Direktur Eksekutif APHI Purwadi Soeprihanto mengatakan sekarang ini dari 2,5 juta HTI, ada sekitar 400.000-500.000 ha tidak akti dan tidak menanam karena tidak aktif dan tidak bisa dipasok karena jarak cukup jauh. Berbeda dengan yang pasok pulp karena sudah dikelola model pasokannya secara cluster.
Sekarang ini dari 2,5 juta HTI, ada sekitar 400.000-500.000 ha tidak akti dan tidak menanam karena tidak aktif dan tidak bisa dipasok karena jarak cukup jauh
“Yang ingin kami optimalkan angka 500.000 ha untuk memasok ekspor senilai 500 juta dollar AS,” kata dia.
Indroyono pun mengatakan selain dari IUPHHK-HT yang tidak aktif, pasokan kayu pertukangan juga bisa didapatkan dari hasil perhutanan sosial seperti Hutan Tanaman Rakyat (HTR) dan Kemitraan. Menurut buku Status Hutan DAN Kehutanan Indonesia 2018, luas HTR mencapai 198.594,868 ha (2007-2014) dan 99.709,872 (2015-2017).

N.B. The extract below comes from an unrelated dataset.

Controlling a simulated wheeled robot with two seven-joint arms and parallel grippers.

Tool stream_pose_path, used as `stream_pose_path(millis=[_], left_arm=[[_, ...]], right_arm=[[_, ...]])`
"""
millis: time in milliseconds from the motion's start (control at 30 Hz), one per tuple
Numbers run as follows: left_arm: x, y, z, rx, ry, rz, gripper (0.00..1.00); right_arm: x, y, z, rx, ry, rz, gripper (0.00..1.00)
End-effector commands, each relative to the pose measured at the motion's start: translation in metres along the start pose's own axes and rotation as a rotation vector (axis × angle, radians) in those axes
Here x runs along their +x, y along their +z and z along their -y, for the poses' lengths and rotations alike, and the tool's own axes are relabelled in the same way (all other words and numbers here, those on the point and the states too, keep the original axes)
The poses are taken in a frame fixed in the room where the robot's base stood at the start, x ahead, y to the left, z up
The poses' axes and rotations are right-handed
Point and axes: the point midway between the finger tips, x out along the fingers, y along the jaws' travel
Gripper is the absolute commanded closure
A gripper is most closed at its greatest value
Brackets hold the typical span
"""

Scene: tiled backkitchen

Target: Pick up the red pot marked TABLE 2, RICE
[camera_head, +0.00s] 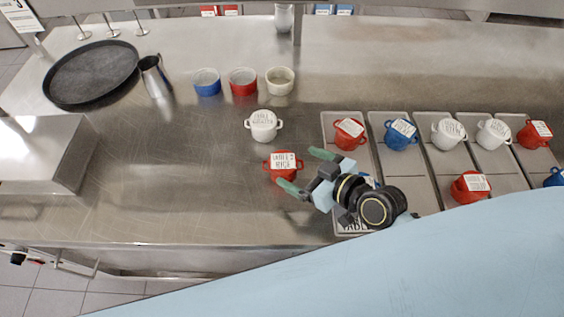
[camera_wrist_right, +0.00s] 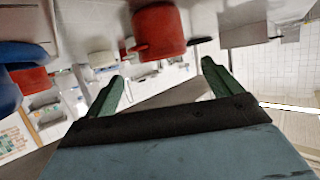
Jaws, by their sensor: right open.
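The red pot (camera_head: 283,172) with a white lid label reading TABLE 2, RICE stands upright on the steel counter, left of the grey trays. My right gripper (camera_head: 304,170) is open just to its right, with its green fingertips pointing at the pot and apart from each other. In the right wrist view a red pot (camera_wrist_right: 158,32) appears upside down, ahead of and between the open fingers (camera_wrist_right: 162,75); its label does not show there. Nothing is between the jaws. My left gripper is not in view.
A white labelled pot (camera_head: 263,126) stands just behind the red pot. Grey trays (camera_head: 419,191) with several red, blue and white pots lie to the right. Blue (camera_head: 207,82), red (camera_head: 243,82) and cream (camera_head: 280,81) bowls stand behind. The counter left of the pot is clear.

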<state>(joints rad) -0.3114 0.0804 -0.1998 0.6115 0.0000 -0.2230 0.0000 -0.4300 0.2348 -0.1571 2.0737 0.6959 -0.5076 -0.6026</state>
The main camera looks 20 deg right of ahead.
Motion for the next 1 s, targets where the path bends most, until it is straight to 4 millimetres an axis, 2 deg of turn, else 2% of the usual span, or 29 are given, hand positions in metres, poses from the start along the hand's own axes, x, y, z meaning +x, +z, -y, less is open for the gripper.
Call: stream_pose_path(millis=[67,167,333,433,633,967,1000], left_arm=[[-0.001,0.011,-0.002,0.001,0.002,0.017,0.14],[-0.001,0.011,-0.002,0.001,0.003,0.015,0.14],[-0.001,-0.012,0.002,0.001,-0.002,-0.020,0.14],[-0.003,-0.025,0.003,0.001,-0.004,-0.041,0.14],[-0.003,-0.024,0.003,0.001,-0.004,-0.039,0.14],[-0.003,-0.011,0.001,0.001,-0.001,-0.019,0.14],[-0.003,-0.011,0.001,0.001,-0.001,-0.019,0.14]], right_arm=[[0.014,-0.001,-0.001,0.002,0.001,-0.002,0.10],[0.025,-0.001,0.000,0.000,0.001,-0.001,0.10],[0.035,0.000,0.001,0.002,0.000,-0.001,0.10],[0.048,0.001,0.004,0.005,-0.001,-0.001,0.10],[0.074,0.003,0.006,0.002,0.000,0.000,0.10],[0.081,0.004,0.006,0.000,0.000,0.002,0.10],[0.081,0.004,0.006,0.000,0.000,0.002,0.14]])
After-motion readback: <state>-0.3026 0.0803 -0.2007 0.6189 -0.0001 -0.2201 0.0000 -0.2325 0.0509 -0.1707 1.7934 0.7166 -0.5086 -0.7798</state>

Hasil kayu dari IUPHHK-HTI dan HTR maupun Kemitraan ini berpotensi untuk diolah sederhana (moulding) untuk tujuan ekspor yang bernilai tinggi. Indroyono mencontohkan contoh sukses Vietnam yang memanfaatkan kayu-kayu dari HTI untuk dijual dengan harga tinggi ke IKEA yang telah membuka jaringan toko di Indonesia.
Apabila Indonesia bisa memperbaiki pengelolaan kayu baik mengaktifkan HTI tidak aktif maupun menyentuh permasalahan industri kehutanan lain, mantan Menteri Koordinator Kemaritiman tersebut menunjukkan Indonesia bisa mendatangkan 1,6 miliar dollar AS sehingga membantu menutup celah defisit neraca perdagangan Indonesia sepanjang 6 bulan ini yang mencapai 1,93 miliar AS.